Robot state and action records:
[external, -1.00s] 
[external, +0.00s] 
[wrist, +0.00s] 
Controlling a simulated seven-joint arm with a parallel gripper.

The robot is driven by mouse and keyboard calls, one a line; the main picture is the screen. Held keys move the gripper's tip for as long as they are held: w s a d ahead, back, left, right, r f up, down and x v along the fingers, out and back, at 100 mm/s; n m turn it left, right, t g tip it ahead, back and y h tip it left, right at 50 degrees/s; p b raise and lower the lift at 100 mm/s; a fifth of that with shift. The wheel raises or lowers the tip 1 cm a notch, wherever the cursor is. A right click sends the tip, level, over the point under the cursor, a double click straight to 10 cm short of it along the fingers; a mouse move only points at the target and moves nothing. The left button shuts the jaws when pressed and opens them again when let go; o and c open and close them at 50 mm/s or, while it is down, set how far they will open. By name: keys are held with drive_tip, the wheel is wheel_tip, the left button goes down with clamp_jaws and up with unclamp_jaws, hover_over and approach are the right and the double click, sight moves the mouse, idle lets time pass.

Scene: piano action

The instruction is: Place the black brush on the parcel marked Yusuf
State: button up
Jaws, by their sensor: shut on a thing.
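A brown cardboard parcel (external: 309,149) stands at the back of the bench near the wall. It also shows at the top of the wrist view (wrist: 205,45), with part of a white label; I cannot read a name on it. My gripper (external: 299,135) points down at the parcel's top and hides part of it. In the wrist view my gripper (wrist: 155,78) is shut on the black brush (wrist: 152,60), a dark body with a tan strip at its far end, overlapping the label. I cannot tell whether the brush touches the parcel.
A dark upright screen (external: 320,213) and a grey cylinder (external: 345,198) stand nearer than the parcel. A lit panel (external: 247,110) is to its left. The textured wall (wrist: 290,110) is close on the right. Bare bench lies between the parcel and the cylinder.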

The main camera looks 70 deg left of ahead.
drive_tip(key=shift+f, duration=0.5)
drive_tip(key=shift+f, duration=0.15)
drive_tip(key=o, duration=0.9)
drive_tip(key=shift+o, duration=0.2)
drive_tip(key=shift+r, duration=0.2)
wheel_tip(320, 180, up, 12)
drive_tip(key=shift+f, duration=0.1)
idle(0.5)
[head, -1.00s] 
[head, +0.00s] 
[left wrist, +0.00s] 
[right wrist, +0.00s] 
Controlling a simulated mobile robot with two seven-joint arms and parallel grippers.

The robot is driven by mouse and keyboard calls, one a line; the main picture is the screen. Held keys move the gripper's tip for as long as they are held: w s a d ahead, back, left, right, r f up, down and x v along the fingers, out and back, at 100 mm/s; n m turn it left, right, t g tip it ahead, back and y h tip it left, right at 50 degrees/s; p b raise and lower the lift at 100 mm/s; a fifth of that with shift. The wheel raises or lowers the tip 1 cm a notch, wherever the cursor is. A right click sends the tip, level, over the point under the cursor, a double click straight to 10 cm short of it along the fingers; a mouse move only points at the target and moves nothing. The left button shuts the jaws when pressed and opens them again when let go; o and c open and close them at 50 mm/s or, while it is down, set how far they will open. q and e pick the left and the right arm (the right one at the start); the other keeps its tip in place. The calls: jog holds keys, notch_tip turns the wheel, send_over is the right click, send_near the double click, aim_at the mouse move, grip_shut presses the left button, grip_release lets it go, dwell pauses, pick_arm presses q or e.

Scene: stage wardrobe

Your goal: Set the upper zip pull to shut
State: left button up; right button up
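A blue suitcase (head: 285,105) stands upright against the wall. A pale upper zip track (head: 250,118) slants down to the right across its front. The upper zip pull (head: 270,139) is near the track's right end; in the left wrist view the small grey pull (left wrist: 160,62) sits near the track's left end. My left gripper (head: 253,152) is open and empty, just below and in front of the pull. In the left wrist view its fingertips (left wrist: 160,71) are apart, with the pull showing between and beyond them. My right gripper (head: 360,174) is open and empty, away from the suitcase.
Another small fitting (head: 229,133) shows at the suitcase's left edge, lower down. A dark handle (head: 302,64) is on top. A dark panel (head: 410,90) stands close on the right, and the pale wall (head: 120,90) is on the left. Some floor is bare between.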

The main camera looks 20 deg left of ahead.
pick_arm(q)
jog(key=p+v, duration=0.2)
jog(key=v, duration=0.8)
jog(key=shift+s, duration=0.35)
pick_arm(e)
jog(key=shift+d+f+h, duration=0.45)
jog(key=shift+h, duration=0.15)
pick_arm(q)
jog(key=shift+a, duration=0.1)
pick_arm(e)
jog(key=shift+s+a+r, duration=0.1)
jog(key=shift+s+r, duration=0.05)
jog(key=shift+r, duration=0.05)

SHORT PROBLEM: From the entries, report each line that includes the word "moves".

FINISHED EXERCISE:
The robot is driven by mouse and keyboard calls, one a line; the main picture is the screen. Held keys move the gripper's tip for as long as they are held: w s a d ahead, back, left, right, r f up, down and x v along the fingers, out and back, at 100 mm/s; n m turn it left, right, t g tip it ahead, back and y h tip it left, right at 50 degrees/s; p b raise and lower the lift at 100 mm/s; a fifth of that with shift. The wheel raises or lowers the tip 1 cm a notch, wherever the cursor is. A right click sends the tip, level, over the point under the cursor, a double click straight to 10 cm short of it along the fingers; a mouse move only points at the target and moves nothing. The left button shuts the jaws when pressed and opens them again when let go; o and c open and close them at 50 mm/s or, while it is down, set how far they will open. By name: keys are held with drive_tip, the wheel is wheel_tip, the left button goes down with clamp_jaws and up with unclamp_jaws, hover_over and approach are the right and the double click, sight moves the mouse, idle lets time pass.
The robot is driven by mouse and keyboard calls, one a line; the main picture is the screen. Held keys move the gripper's tip for as long as they are held: w s a d ahead, back, left, right, r f up, down and x v along the fingers, out and back, at 100 mm/s; n m turn it left, right, t g tip it ahead, back and y h tip it left, right at 50 degrees/s; p b raise and lower the lift at 100 mm/s; a fifth of that with shift. The wheel raises or lowers the tip 1 cm a notch, wherever the cursor is. A right click sends the tip, level, over the point under the cursor, a double click straight to 10 cm short of it along the fingers; a mouse move only points at the target and moves nothing. The left button shuts the jaws when pressed and opens them again when let go; o and c open and close them at 50 mm/s or, while it is down, set how far they will open. q and e pick the left and the right arm (the right one at the start); the other keeps its tip in place. The calls: jog holds keys, notch_tip turns the wheel, send_over is the right click, send_near the double click, aim_at the mouse move, grip_shut presses the left button, grip_release lets it go, dwell pauses, pick_arm presses q or e.

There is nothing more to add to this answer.